■ What is being asked:
Count lines holding the string "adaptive" in the data that follows. Reply with one number only.

■ Data to use:
--- START ---

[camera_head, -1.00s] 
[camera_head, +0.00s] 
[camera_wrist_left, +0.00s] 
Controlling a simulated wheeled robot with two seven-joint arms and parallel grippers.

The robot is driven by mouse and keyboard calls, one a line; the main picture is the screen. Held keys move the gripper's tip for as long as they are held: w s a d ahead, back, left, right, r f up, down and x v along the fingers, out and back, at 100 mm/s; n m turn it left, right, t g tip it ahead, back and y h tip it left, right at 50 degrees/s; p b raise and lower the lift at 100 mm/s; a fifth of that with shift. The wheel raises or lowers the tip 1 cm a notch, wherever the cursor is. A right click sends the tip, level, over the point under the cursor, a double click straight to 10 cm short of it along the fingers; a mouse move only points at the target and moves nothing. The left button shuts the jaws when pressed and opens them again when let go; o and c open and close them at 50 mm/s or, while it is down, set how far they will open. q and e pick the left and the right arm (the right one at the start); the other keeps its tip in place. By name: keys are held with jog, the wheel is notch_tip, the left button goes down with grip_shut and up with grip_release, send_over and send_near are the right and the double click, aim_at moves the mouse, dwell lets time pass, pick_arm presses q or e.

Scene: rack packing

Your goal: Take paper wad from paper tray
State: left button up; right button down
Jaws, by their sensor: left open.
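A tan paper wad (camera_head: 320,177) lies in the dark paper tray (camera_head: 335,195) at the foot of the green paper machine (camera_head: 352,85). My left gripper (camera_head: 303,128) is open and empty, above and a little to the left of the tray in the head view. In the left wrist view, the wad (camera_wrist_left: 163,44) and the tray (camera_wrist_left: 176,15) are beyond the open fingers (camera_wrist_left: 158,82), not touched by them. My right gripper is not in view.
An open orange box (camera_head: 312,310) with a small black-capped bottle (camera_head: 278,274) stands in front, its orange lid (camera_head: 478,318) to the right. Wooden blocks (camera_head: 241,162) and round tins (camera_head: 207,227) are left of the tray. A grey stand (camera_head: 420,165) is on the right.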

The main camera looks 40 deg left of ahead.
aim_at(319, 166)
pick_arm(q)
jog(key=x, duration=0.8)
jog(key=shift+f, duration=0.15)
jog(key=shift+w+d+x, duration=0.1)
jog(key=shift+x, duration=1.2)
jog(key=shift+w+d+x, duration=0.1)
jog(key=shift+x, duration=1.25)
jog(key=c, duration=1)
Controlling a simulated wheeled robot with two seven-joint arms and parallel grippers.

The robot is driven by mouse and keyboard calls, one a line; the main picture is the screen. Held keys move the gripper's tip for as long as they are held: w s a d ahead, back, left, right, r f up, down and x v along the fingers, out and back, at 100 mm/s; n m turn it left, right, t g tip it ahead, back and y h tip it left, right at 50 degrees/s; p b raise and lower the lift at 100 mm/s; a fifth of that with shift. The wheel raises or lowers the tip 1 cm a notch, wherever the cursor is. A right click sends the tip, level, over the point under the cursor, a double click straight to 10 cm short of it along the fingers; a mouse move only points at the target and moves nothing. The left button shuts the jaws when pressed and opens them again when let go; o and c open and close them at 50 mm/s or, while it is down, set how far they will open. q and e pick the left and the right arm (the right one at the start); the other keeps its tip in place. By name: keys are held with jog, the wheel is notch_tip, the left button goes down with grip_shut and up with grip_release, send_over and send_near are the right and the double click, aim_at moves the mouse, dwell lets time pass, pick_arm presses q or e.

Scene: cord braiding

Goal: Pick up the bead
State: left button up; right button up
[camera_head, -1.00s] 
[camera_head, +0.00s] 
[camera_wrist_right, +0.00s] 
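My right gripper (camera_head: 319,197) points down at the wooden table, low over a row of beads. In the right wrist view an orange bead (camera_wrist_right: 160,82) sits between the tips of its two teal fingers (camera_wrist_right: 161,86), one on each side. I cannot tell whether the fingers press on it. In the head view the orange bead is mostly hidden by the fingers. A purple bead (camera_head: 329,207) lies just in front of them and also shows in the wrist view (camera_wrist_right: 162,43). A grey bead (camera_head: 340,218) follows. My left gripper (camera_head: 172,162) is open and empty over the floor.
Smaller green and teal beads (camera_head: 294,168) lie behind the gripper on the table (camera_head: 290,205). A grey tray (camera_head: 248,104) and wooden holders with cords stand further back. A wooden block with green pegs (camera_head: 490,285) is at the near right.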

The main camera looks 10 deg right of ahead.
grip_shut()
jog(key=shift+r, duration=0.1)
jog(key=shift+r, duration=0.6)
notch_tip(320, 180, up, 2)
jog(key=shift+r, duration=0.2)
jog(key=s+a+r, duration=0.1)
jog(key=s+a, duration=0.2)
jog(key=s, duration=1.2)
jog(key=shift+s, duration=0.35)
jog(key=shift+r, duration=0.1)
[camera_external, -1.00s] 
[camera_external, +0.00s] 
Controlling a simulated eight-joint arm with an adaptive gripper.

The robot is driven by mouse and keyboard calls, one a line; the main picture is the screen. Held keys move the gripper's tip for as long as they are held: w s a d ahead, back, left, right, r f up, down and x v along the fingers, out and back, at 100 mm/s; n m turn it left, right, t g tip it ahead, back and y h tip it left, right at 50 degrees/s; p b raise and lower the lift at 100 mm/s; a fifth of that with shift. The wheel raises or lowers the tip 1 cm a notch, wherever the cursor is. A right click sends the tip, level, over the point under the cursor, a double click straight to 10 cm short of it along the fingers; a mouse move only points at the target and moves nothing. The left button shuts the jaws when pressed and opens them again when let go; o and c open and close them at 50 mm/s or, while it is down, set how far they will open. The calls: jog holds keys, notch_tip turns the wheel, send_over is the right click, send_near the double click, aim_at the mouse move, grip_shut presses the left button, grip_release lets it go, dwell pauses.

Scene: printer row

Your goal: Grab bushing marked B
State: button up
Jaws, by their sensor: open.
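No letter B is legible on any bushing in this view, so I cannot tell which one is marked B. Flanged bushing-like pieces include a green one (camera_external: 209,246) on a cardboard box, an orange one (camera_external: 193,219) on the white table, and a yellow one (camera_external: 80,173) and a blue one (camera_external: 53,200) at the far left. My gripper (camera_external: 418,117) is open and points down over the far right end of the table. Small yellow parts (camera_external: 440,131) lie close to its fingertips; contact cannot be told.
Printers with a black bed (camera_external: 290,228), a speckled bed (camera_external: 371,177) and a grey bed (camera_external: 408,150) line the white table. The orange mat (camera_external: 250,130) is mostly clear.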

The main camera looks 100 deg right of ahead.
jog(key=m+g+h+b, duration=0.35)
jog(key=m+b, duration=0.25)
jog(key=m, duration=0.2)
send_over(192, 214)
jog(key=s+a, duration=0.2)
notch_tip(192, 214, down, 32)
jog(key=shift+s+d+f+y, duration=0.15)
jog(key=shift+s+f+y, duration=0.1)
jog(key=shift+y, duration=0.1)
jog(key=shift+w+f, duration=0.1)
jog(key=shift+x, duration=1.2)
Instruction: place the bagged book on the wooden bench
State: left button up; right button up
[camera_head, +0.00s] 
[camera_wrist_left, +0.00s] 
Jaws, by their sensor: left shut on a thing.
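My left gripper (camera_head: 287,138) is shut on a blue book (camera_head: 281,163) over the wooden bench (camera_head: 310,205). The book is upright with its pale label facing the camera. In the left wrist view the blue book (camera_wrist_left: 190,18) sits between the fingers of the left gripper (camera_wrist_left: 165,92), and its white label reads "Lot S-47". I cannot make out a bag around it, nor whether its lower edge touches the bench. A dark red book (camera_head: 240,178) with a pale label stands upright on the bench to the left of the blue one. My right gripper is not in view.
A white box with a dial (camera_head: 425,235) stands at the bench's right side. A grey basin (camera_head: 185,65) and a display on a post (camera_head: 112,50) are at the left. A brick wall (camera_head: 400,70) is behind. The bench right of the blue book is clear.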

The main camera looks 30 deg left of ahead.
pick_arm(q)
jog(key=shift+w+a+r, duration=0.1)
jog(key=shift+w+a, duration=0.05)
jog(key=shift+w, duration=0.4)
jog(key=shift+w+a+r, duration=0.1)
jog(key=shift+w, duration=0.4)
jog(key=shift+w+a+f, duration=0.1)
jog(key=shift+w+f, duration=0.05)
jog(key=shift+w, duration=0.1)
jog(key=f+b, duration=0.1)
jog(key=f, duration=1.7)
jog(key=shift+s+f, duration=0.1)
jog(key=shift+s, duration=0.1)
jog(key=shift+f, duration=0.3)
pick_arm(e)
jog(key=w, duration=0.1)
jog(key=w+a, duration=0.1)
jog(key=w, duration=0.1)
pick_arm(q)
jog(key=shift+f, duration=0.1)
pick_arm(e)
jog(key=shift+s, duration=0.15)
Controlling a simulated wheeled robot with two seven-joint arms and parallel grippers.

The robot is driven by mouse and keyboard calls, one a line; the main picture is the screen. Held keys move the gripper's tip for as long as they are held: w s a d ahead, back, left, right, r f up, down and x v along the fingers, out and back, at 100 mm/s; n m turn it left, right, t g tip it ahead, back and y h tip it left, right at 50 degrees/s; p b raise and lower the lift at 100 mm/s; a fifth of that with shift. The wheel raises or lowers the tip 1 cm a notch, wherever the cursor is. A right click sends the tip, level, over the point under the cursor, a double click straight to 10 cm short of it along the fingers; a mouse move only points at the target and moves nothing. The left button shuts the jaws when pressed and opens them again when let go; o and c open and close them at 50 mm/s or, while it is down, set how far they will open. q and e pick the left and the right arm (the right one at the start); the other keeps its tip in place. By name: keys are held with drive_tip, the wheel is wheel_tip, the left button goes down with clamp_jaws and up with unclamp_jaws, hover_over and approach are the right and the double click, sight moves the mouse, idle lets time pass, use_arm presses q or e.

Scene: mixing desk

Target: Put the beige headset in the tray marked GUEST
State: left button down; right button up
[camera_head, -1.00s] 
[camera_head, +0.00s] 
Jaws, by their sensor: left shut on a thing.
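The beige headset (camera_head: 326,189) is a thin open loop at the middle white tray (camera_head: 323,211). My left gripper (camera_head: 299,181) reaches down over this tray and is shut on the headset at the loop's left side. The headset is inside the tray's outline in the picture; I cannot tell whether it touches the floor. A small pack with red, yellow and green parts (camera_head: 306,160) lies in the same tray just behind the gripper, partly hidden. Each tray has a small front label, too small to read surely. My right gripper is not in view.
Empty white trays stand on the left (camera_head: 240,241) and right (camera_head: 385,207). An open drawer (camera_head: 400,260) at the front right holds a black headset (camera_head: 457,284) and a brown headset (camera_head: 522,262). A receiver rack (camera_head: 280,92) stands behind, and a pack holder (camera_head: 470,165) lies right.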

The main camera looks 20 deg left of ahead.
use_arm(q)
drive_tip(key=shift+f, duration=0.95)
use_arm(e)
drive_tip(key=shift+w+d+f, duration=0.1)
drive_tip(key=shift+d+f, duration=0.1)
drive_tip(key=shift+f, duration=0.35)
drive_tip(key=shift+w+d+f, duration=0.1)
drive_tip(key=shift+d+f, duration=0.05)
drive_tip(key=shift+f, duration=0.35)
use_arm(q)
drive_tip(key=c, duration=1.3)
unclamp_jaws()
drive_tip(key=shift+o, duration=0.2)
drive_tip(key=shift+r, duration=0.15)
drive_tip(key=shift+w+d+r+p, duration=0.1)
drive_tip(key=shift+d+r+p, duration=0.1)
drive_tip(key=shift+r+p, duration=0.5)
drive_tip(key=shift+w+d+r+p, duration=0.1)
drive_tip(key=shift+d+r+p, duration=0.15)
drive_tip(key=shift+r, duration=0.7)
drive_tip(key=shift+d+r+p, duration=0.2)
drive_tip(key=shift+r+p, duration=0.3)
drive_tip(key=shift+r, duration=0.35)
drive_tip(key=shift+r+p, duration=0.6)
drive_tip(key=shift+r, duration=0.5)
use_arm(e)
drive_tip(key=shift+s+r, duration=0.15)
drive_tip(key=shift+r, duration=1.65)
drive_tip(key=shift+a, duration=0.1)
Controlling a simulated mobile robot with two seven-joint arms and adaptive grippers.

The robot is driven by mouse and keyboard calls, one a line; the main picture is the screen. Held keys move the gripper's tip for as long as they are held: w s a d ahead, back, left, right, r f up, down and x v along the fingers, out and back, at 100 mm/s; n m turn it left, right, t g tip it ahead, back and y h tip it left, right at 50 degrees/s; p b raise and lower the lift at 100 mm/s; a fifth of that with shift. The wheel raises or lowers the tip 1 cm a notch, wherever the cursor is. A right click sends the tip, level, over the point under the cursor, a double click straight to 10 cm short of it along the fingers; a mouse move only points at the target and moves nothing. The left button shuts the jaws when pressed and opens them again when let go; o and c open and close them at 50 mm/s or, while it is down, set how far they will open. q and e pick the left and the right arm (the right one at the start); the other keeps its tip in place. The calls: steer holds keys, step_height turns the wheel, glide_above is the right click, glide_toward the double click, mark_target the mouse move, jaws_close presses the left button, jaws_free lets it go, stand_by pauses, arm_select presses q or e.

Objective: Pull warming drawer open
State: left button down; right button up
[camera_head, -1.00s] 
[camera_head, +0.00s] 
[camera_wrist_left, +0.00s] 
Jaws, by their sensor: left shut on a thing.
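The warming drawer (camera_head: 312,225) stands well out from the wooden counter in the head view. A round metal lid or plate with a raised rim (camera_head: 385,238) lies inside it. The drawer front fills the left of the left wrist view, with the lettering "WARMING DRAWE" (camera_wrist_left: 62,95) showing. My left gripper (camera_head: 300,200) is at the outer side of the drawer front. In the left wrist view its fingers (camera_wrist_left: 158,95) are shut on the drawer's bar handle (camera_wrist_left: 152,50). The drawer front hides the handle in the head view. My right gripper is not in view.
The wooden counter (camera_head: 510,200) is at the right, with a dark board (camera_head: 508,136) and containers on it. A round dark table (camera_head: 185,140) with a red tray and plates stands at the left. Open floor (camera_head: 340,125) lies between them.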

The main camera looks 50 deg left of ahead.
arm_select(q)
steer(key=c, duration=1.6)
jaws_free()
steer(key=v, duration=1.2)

--- END ---

■ Completed exercise:
2